The study of Görtler instability goes back to the date of the 1940s. Since Görtler's pioneering investigation on the boundary layer instabilities subjected to the negative curvature in 1940 highlighting the existence of the streamwise-oriented counter-rotating vortices, extensive studies have been carried out on this subject especially in the incompressible flows. These vortices are caused by the imbalance between the centrifugal force and the normal pressure gradient near a concave surface and exhibit a quasi-constant spanwise wavelength.
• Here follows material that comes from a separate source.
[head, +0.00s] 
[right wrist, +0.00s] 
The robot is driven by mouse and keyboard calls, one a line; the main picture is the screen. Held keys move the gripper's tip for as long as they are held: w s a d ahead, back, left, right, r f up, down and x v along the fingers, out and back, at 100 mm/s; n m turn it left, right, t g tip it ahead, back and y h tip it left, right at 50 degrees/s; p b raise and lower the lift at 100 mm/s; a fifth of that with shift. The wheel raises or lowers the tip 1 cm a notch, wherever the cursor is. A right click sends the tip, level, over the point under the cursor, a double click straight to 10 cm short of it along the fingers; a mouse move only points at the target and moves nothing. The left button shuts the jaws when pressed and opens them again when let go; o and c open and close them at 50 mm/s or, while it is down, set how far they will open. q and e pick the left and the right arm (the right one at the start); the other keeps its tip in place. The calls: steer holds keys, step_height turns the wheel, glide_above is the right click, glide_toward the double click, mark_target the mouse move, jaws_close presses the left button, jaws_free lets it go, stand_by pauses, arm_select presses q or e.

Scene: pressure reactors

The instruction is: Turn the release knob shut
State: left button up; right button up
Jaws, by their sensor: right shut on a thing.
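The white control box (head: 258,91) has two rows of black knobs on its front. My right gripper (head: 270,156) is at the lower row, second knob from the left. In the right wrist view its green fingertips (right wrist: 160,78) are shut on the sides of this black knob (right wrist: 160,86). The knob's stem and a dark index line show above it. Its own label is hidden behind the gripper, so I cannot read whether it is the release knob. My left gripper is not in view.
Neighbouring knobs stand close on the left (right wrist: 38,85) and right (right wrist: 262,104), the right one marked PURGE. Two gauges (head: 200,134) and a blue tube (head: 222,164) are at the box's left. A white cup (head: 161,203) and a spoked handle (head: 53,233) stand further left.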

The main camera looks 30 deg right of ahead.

Recent research conducted in China has taken a closer look at the causes of Görtler instability and how vortices develop and change as they multiply. The most distinct difference between the incompressible flow counterparts is the existence of the trapped-layer mode (mode T) apart from the conventional wall layer mode (mode W) observed in the incompressible cases. It is evident that the mode T has its disturbances detached from the wall. As a result of this, the nonlinear development of Görtler vortices in hypersonic boundary layers shows considerable differences. Figure 2 shows the development of the streamwise velocity contours of the Görtler flow up to a fully saturated states. The Mach numbers are 1.5, 3.0, 4.5 and 6.0 respectively. The famous mushroom structures (subsonic and moderate supersonic, e.g., Ma=1.5 and 3.0) are replaced by the bell shapes (hypersonic, e.g., Ma=4.5 and 6.0). This is because the mode T is the most dangerous modal shape in such flows.
The present study illustrates, for hypersonic flows, through the local and marching analysis, the crossover of the mode W and the mode T at O(1) wavenumber and large Görtler number regime. In fact, it is at this wavenumber regime that the instability is most likely to occur. The two approaches are expected to deliver similar results and the marching analysis helps to express the details of the crossover and confirm the result of the local analysis.
To conclude, when considering the flow transition induced by the Görtler instability in hypersonic flows, the mode T highlighted in this article must be considered. Also, with appropriate parameters the mode T and mode W have crossovers. This study is a guidance for future studies of the secondary instability of Görtler vortices and flow transition in hypersonic boundary flows.